As part of the reporting for Tatler’s August cover story, we speak to Michelle Lee, the former editor-in-chief of Allure magazine, who tells us how she shook up the beauty industry by putting models of colour on the cover
In July 2017, when former US President Donald Trump issued a travel ban that disproportionately affected Muslims wanting to enter the country, Michelle Lee, Allure magazine’s then editor-in-chief, decided to put hijab-wearing model Halima Aden on the front with the coverline, “This Is American Beauty Now”. “We were making a larger cultural statement,” Lee says.
Lee and her team are part of the ongoing movement this decade to promote racial and gender diversity in the entertainment, advertising and media industries where, pre-2015, as Lee puts it, the definition of beauty was “tall, white, thin—rinse and repeat”. “Occasionally, you’d see a non-white—but light-skinned—celebrity or model on a magazine cover, but maybe once or twice a year. Editors were always looking at numbers and thinking about ‘who would sell’ on the cover and they’d land on the same handful of white A-list stars,” she says.
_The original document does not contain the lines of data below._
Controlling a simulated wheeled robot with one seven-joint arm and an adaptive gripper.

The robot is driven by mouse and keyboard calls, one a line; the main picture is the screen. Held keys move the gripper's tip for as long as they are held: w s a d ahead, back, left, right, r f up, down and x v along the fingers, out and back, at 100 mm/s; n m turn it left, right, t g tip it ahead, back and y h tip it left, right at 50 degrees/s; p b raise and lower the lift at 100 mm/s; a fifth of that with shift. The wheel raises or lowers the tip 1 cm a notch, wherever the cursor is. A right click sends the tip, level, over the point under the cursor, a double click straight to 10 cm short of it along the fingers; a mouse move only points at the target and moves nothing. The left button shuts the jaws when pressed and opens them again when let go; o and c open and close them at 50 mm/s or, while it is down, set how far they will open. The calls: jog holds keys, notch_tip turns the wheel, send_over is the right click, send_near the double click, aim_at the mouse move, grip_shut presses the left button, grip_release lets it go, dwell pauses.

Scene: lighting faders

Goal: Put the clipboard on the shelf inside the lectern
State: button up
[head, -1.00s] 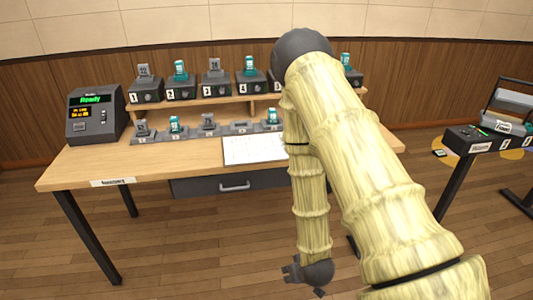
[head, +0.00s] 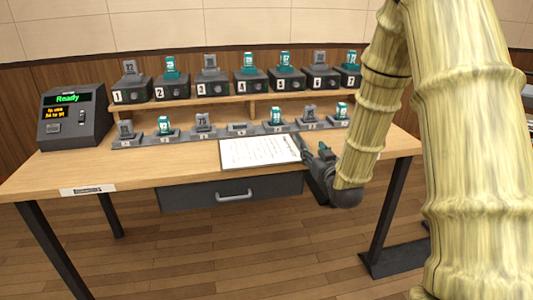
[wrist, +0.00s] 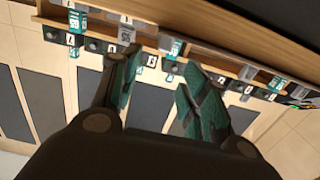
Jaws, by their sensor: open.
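A flat white sheet or board with faint lines of writing (head: 260,152) lies on the desk's front edge in the head view. I cannot tell whether it is the clipboard. No lectern or inside shelf can be made out. My gripper (head: 314,150) is just right of the white sheet, near the desk's front edge. It is open, and nothing shows between its fingers. In the wrist view my gripper's two teal-padded fingers (wrist: 158,70) stand apart; the white sheet does not show there.
The wooden desk (head: 110,170) has a drawer (head: 232,193) below its front edge. Numbered units with teal and grey tags (head: 247,84) stand on a raised shelf, with more tagged holders below. A console reading "Ready" (head: 72,118) stands at the left.

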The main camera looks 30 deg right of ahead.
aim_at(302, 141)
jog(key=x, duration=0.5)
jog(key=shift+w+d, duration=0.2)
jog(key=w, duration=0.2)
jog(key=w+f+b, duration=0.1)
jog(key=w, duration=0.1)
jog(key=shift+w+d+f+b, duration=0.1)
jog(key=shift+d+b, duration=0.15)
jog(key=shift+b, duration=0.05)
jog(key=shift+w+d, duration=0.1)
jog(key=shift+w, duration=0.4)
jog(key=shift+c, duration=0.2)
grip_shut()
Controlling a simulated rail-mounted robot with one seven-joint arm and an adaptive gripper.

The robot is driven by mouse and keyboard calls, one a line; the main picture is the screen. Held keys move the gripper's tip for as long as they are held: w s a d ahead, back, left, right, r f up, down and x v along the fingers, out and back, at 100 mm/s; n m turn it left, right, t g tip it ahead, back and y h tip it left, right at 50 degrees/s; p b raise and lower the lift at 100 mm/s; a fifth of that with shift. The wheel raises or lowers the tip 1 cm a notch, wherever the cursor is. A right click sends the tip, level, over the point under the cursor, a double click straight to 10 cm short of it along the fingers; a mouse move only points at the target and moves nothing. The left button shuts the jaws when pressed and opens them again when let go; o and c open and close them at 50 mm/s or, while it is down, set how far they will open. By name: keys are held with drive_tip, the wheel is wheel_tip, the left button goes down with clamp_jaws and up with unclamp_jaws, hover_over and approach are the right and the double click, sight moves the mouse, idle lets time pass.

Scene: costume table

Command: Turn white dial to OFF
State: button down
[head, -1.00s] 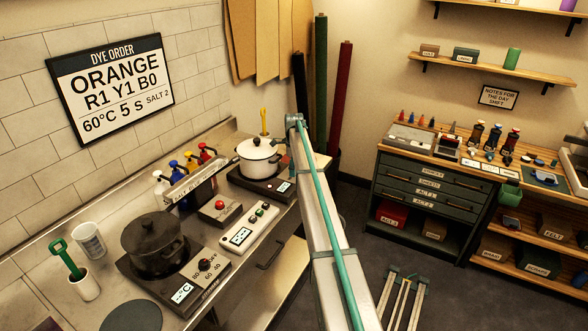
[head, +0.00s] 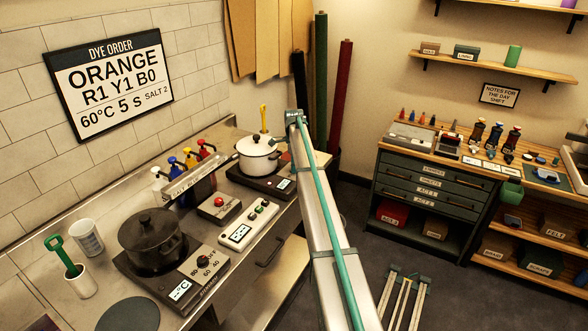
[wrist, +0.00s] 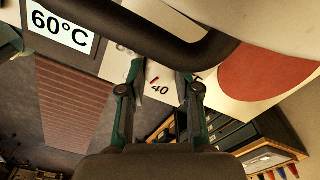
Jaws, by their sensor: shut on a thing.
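The white pot (head: 259,153) stands on a dark hotplate (head: 262,183) at the back of the counter. In the wrist view, the hotplate's display (wrist: 60,33) reads 60°C. My gripper (wrist: 160,78) is at the pale control panel (wrist: 122,62), below the pot's dark handle (wrist: 165,45). Its fingers are shut on the white dial, which is hard to tell from the panel between them. A red mark and "40" show there. The OFF lettering is not readable. In the head view, my arm hides the dial and the fingertips.
A black pot (head: 153,238) sits on a nearer hotplate with a dark knob (head: 206,262). A red-button box (head: 219,207) and a white control box (head: 248,224) lie between the hotplates. The pot's handle passes close above my fingers.

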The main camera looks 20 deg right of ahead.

But she didn’t subscribe to that belief. Growing up in Connecticut, Lee faced her share of prejudice: her white schoolmates fired racist slurs at her, and convinced other kids not to let her sit down on a school bus. “I don’t think people realise how traumatic this bullying can be, especially when you’re a sensitive young person,” she says. “I withdrew and became so quiet for many years; I had an immense amount of anxiety for a very long time.”